Narrow the data below down to the lines containing "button".

----------------

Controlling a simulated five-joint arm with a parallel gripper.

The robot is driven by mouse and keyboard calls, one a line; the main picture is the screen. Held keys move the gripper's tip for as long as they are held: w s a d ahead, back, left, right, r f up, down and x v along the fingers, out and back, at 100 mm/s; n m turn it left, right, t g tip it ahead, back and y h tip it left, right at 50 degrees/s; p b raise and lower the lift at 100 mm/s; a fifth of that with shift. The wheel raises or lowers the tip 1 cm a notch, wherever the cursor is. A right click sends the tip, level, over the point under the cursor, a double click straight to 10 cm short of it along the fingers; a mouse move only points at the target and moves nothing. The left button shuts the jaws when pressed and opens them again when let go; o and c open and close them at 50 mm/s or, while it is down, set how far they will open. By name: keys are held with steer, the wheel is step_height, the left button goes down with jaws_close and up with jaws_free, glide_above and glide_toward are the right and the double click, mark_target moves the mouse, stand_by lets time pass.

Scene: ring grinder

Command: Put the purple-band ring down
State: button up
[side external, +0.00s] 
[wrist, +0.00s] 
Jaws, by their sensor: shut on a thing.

----------------

▸ **Full output**:
The robot is driven by mouse and keyboard calls, one a line; the main picture is the screen. Held keys move the gripper's tip for as long as they are held: w s a d ahead, back, left, right, r f up, down and x v along the fingers, out and back, at 100 mm/s; n m turn it left, right, t g tip it ahead, back and y h tip it left, right at 50 degrees/s; p b raise and lower the lift at 100 mm/s; a fifth of that with shift. The wheel raises or lowers the tip 1 cm a notch, wherever the cursor is. A right click sends the tip, level, over the point under the cursor, a double click straight to 10 cm short of it along the fingers; a mouse move only points at the target and moves nothing. The left button shuts the jaws when pressed and opens them again when let go; o and c open and close them at 50 mm/s or, while it is down, set how far they will open. By name: keys are held with steer, the wheel is step_height, the left button goes down with jaws_close and up with jaws_free, glide_above and glide_toward are the right and the double click, mark_target moves the mouse, stand_by lets time pass.
State: button up

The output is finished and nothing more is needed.